I get dozens of downloads A DAY through just Ravelry alone, an I've only
recalled several emails just to say "thanks" (And I let it known how much it
means to me that they like it, and are thankful, and it made my day
because I hardly ever hear it).
I've long forgotten most of the emails beyond 2011-2012, but in a nutshell here's a jist of the emails comments/questions (from only the freebies) that I receive ALL of the time, and why I can no longer offer them freely for my own sanity's sake:
-"Why didn't you answer my question fast enough, I would have thought that you would want to maintain some sort of professionalism in your blog!?!?" [My thoughts: I've been extremely busy lately and hey, this is not a business, this is a blog done on my spare time.]
-"It's your DUTY to us to answer in a timely fashion on any of your patterns."
-"Why aren't ALL of your free patterns PDF'e'd???? I feel like I am wasting all of my computer ink trying to print off your patterns." [My Answer: Copy & paste?]
-"I like your Beach Bum Skirt, but make the belt longer."
-"I don't crochet. Make the Dummy Clap crochet-free."
-[and when I do...] "I liked the crochet. Add it back to the pattern for us crocheters."
-"Your blog font is too designer-y. Consider changing it so I can read your pattern."
-You don't list the size that I am. Please modify them to suite larger persons out there!!
-[In a size not listed in the pattern] "
Give me the yarn & needle details on a size such as this"
-"I'm using this (not recommended sized) yarn and this (not recommended sized) needle and want this item half the size. Tell me how to do this."
-"What is this abbreviation???????????????????????????????????????????????"
-"I don't get this portion of the pattern. Please rewrite the entire pattern so I can understand it."
Gosh, there were more.. but my memory is so bad. A lot of them are about the "Dummy Clap Shawl" because it is linked to so many sites now, and I really wished I never posted that stupid thing because at one point I was getting a relentless onslaught of questions about the same exact thing when it got to the crochet edge. Multiple a day. When I retyped the entire thing, fixed it to be crochet free and made a tutorial video, I was getting the reverse comments that they didn't like the change...and I realized after the fact that in the newer version, I clipped off part of the instructions,...and we all know about my hard-drive crashing (it's still a sour subject), I'm unable to fix it easily and so I get comments looking for the errata that's posted on my blog and on Ravelry. [Just forget that was a run-on.]

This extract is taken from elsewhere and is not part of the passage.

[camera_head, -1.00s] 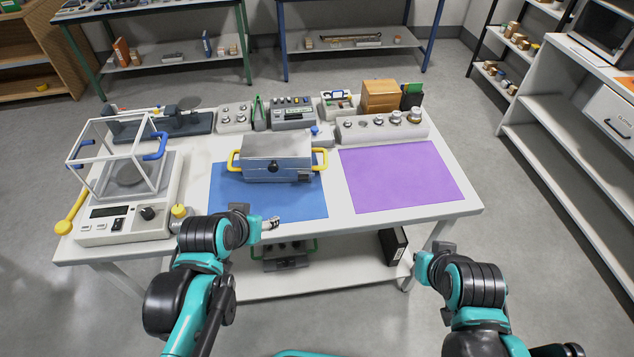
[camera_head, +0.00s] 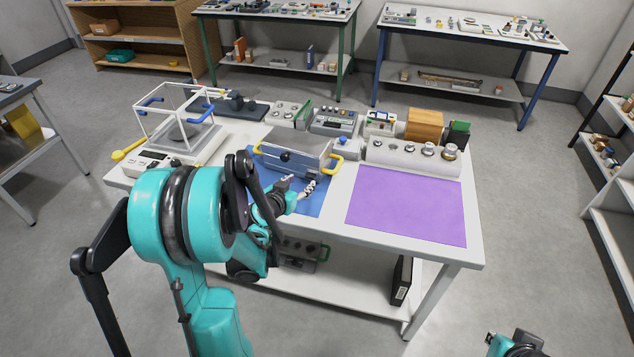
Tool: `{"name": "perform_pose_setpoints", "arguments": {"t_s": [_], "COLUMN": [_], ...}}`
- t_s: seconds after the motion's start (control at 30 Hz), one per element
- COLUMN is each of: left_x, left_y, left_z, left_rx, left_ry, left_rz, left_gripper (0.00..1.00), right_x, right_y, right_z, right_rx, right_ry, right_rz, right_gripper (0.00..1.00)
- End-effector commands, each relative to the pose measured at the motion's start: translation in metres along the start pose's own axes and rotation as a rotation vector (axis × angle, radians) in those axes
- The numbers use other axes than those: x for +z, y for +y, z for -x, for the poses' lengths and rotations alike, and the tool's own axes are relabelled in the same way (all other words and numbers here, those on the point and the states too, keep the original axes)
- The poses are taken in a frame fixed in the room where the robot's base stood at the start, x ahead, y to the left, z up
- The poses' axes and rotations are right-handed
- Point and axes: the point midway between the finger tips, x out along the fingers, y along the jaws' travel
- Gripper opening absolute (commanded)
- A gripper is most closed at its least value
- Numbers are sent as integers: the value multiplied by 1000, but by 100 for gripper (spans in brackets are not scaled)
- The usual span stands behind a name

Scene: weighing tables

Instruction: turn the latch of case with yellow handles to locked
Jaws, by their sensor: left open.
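The case with yellow handles (camera_head: 300,145) stands on the blue mat (camera_head: 315,208), with a grey top. One yellow handle (camera_head: 338,163) shows at its right end and another at its left. A round black knob (camera_head: 285,156) is on its front, and a small dark fitting (camera_head: 314,175) sits low on the right of the front. My left gripper (camera_head: 301,187) is open just in front of the case, close below that fitting; I cannot tell whether it touches. My left arm hides part of the mat. Part of my right arm shows at the bottom right; its fingers cannot be made out.
A purple mat (camera_head: 407,205) lies clear on the right of the table. A scale with a clear-sided frame (camera_head: 175,115) stands at the left.

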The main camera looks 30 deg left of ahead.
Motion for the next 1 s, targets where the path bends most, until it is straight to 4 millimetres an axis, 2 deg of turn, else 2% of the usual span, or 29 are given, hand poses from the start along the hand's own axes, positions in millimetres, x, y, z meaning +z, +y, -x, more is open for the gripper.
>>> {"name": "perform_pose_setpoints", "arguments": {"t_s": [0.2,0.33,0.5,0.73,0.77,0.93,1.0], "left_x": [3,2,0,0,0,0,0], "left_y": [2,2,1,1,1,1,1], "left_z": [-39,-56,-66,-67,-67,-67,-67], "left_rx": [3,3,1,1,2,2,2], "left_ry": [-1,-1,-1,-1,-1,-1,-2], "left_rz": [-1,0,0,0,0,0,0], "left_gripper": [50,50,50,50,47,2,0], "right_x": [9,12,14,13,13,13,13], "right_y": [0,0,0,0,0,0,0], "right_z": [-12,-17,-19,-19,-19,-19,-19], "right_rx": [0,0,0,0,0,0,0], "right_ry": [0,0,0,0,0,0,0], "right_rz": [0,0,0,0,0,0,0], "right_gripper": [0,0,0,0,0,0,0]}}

Oh the venting. I know. There's just been too much time of this sitting in my veins and not doing anything about it. It's just that I can't even
fathom why someone offering 2 dozen freebies should get soo much beef and treated so poorly as if the people using the patterns were charged. Where is the gratitude? I have to blink twice when I read some of them. I really took the time to write them up hoping someone would be like, "hey, that's useful...or hey, I really like to make that...and it's FREE. Neat!" Is it just me that feels this way??
Call me sensitive (and I do admit that I am, I can't help it), but it almost drove me to the point were I almost deleted this entire blog to be free of this several months ago. I may tweak the deleted ones & their look later on in the year and just offer them up as stinking cheap deals ($1.99). My husband calls this sort of thing "bullshit tax." Horrible to say, but it was funny enough to make me laugh. God, I'm gonna pay for that one.
I am very grateful for the very nice people out there in blog-land who come to my knitting blog, read some of the posts, comment occasionally, use my patterns, and send me a quick text saying that they enjoyed it/them. It really does make my day. After a long day of telling my relentless 2 year old toddlers to not climb on the stove-top, or play with the oven buttons, open the dish-washer despite the safety lock and run around with steak knives or stand on the counter and fish through the glass cabinets, or just having them throw tantrums about next-to-nothing...it puts a smile on my face to read such kind words.
Thanks for letting me vent. You're the best. I should go get myself a glass of wine because I know I'm gonna regret this.
Sincerely,
Your (should be) Knitting Up a Storm lady.